Die Konstruktion des Ohnsorg-Theaters ist für ein Theater dieser Größe und Bedeutung schon ungewöhnlich. Ich war es von einem anderen für mich wichtigen Verein anders gewohnt. Da war es verpönt, dass Angestellte Mitglieder des Trägervereins wurden. Ich war beim Ohnsorg-Theater ja vor langer Zeit auch mal angestellt und bin deshalb nie dem Verein Niederdeutsche Bühne Hamburg e. V. beigetreten. Aber beim Ohnsorg-Theater hat es über Jahrzehnte sehr gut funktioniert, denn die Angestellten – oder im Fall von Sandra Keck die ehemaligen – bringen ja wichtige Expertise mit. Streit hin oder her: Dat Ohnsorg is en olen Damper mit gode Fohrenslüüd. De löppt nich so gau op Schiet.

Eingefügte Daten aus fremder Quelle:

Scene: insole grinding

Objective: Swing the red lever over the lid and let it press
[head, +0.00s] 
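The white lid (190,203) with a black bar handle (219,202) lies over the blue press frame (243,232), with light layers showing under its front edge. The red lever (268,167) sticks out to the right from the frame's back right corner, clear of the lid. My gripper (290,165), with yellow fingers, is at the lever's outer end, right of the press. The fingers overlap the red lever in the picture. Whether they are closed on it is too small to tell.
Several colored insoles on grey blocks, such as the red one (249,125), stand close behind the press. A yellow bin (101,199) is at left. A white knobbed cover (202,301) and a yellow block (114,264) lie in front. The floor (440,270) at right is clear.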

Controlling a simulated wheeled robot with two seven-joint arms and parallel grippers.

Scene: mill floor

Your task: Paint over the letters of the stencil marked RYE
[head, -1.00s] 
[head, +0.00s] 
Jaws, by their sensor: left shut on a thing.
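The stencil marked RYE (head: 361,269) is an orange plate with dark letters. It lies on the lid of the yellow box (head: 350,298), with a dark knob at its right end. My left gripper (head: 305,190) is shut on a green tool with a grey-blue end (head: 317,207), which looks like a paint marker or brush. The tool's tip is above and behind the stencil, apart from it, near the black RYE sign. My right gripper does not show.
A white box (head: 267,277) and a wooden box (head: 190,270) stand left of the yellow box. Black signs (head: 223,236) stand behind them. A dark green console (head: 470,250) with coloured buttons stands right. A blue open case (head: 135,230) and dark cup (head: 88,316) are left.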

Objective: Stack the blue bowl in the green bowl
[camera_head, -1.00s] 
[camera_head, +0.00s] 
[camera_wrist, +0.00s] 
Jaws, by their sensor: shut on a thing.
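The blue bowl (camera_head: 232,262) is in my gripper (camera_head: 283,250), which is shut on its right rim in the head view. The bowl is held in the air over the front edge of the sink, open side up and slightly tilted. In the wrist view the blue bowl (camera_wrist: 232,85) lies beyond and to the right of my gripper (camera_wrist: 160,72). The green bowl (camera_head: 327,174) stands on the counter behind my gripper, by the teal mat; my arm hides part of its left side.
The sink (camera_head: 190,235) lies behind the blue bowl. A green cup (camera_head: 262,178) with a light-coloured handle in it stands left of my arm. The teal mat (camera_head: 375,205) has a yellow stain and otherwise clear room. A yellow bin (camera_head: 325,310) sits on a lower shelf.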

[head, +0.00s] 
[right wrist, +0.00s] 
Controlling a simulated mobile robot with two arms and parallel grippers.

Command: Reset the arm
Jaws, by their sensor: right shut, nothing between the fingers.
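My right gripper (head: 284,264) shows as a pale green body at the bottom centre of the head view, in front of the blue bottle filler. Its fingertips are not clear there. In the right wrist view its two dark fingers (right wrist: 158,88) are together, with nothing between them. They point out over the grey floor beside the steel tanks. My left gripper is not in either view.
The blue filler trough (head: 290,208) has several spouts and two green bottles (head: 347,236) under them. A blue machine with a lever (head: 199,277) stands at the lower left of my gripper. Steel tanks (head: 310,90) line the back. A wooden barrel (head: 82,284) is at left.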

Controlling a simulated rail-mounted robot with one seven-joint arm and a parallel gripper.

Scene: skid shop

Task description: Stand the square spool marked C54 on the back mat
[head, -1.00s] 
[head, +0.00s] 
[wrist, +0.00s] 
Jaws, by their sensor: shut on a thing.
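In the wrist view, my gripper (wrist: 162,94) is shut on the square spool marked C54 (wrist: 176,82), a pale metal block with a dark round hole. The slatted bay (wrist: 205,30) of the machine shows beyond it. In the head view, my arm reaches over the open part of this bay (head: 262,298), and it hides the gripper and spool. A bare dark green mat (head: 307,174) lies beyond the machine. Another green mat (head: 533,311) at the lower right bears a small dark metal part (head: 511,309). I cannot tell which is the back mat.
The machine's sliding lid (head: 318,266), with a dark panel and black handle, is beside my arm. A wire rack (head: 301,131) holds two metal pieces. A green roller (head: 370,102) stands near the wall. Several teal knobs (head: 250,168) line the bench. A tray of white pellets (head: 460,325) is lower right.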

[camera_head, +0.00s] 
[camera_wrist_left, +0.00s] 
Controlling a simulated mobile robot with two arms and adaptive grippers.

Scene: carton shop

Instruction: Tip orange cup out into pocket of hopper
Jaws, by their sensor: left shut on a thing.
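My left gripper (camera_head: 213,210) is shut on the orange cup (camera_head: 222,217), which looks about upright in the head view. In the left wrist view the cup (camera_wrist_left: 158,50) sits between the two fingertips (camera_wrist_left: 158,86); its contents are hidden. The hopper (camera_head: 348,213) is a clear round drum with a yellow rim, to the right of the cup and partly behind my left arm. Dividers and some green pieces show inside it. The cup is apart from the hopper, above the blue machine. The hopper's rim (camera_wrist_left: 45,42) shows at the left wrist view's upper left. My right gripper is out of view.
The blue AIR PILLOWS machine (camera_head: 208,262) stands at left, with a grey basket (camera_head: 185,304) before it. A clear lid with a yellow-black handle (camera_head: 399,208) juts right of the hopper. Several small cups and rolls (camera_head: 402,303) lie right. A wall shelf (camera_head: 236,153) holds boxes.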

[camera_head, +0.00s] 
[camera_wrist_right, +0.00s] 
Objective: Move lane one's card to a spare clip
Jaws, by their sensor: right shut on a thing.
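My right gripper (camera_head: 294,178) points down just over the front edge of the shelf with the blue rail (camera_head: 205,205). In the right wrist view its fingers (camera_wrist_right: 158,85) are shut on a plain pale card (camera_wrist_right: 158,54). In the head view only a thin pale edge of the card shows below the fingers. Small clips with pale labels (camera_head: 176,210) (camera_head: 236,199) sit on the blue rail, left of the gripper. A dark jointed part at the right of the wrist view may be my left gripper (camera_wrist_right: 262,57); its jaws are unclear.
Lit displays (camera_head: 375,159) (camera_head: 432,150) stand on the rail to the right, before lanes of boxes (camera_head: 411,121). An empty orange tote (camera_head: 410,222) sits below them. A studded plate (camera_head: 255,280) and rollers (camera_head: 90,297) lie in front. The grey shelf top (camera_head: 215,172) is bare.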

Und was hätte Ihr Freund und Kompagnon Hartmut Cyriacks zu den ganzen Turbulenzen am Ohnsorg gesagt ...?
Tja, was hätte er gesagt? Ach, er war ja notorischer Optimist, vielleicht hätte er in unserem Büro das Sprichwort zitiert: „Pack sleit sik, Pack eit sik.“ Pack schlägt sich, Pack verträgt sich.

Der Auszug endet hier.